Die eingeholten rabbinischen Gutachten und Stellungnahmen wirkten sich für die Hamburger Gemeinde im Ergebnis als Sperrfunktion aus. Die DIG musste erkennen, dass für die Orthodoxie die Frage des passiven Frauenwahlrechts eine prinzipielle Bedeutung besaß. Um der Einheit der Gemeinde willen steckte die Mehrheit, seit Anfang der Weimarer Zeit aus Liberalen und Zionisten bestehend, ihre Forderungen nach einer Gleichberechtigung der Geschlechter zurück. Sie hatte in den vergangenen Jahrzehnten in der Gemeinde mehrfach Erfahrungen über krisenhafte Zuspitzungen gewonnen und verhielt sich nun vorsichtig. Die DIG hatte sich im „Hamburger System“ gegenüber den Kultusverbänden zur religiösen Neutralität verpflichtet. Bereits im Streit um das jüdische Begräbniswesen verließen einige orthodoxe Gemeindeangehörige Mitte der 1880er-Jahre die Gemeinde. Denn der Oberabbiner des Synagogenverbandes, Anselm Stern, hatte die von der DIG erreichte Lösung bei den religionsgesetzlichen Anforderungen an einen jüdischen Friedhof (Ohlsdorf / Ilandkoppel) als nicht gegeben angesehen. Nun drohte in der Wahlrechtsfrage erneut eine tiefgreifende Auseinandersetzung. Die eingeholten rabbinischen Gutachten bestärkten die Orthodoxie in ihrer strikt ablehnenden Haltung. So beließ die Gemeinde es einstweilen dabei, dass Frauen nur das aktive Wahlrecht und die Mitgliedschaft in einer der zahlreichen wohltätigen Kommissionen zugestanden wurde. Es handelte sich dabei um eine pragmatische Lösung, die fürs Erste einheitsstiftend wirken sollte.

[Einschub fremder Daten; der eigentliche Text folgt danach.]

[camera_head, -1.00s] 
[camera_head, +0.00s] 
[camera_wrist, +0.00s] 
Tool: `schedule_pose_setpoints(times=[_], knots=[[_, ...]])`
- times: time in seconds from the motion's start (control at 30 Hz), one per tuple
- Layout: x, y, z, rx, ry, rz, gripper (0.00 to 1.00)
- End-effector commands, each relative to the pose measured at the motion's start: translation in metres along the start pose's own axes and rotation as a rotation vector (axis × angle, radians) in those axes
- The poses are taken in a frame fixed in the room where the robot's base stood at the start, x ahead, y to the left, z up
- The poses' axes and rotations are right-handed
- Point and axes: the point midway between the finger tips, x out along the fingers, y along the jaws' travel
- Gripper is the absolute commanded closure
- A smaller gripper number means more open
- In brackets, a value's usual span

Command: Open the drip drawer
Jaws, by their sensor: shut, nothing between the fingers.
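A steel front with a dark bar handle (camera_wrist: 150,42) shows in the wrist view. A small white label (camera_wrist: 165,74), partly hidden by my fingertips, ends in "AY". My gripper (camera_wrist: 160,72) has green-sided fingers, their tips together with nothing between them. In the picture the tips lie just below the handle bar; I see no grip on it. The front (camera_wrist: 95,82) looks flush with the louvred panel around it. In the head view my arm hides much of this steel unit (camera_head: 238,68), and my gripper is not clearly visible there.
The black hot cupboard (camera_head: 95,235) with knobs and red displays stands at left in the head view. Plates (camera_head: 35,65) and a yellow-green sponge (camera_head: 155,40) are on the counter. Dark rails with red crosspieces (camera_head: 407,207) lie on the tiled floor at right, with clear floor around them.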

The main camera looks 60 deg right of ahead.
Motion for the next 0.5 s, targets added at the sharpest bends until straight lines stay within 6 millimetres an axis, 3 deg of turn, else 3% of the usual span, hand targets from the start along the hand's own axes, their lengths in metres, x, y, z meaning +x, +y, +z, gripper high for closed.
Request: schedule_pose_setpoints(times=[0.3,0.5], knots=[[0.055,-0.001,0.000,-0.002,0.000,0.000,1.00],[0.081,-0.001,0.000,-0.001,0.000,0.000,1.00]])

Im Vorfeld zu den Wahlen zum Repräsentanten-Kollegium 1930 wurde die Debatte um den satzungsrechtlichen Status der Frau erneut eröffnet. Wiederum sperrte sich die orthodoxe Richtung gegen eine Veränderung. Niemand versagte es dem orthodoxen Synagogenverband, die Frage des Frauenwahlrechts intern autonom zu beantworten, aber die Orthodoxie wollte auch auf der Ebene der Gemeindeinstitutionen ihre religiöse Sicht durchsetzen. Damit vertrat sie jedoch eine Minderheitenposition. Mitte der 1920er-Jahre sank der Anteil derjenigen Gemeindeangehörigen, die zugleich einem der drei Kultusverbände angehörten, auf etwa 35 Prozent, davon war gut die Hälfte dem Synagogenverband zuzurechnen. Ein Antrag der Liberalen, den Frauen das passive Wahlrecht zum Repräsentanten-Kollegium einzuräumen, und ein weitergehender Antrag der Zionisten, auch die Wählbarkeit in den Gemeindevorstand zu eröffnen, verfehlten zunächst die erforderliche verfassungsändernde Mehrheit. Als die Zionisten ihre Forderung aufgaben, konnte eine sichere Mehrheit jedenfalls für das passive Wahlrecht hinsichtlich des Repräsentanten-Kollegiums erreicht werden. Das Stimmenverhältnis betrug 13 gegen fünf Stimmen der Orthodoxie. Der Sohn des Oberrabbiners, Dr. Alexander Spitzer, erklärte daraufhin demonstrativ seinen Austritt aus der Gemeinde, weitere folgten. In den Wahlen zum Repräsentanten-Kollegium 1930 wurden auf 21 Sitze mit Anni Bauer, Dr. Lilli Meyer-Wedell und Phoebe Caro erstmals drei Frauen gewählt. Die Bedeutung rabbinischer Stellungnahmen verlor in der Folgezeit an Kraft. So bildeten die rabbinischen Stellungnahmen von Samuel Spitzer, David Hoffmann und Meir Lerner für die DIG wohl eher eine Momentaufnahme. Die Haltung des späteren Oberrabbiners des Synagogenverbandes, Joseph Carlebach, zum Frauenwahlrecht ist nicht näher bekannt. Er vertrat in zahlreichen Fragen weniger strenge Positionen als sein Altonaer Vor-gänger Meir Lerner. In Berlin erhielten Frauen bereits im Februar 1925 bei den Wahlen zum Preußischen Landesverband jüdischer Gemeinden das aktive und ebenso das passive Wahlrecht. Auch in Sachsen, Bayern und Braunschweig bröckelte die ablehnende Front.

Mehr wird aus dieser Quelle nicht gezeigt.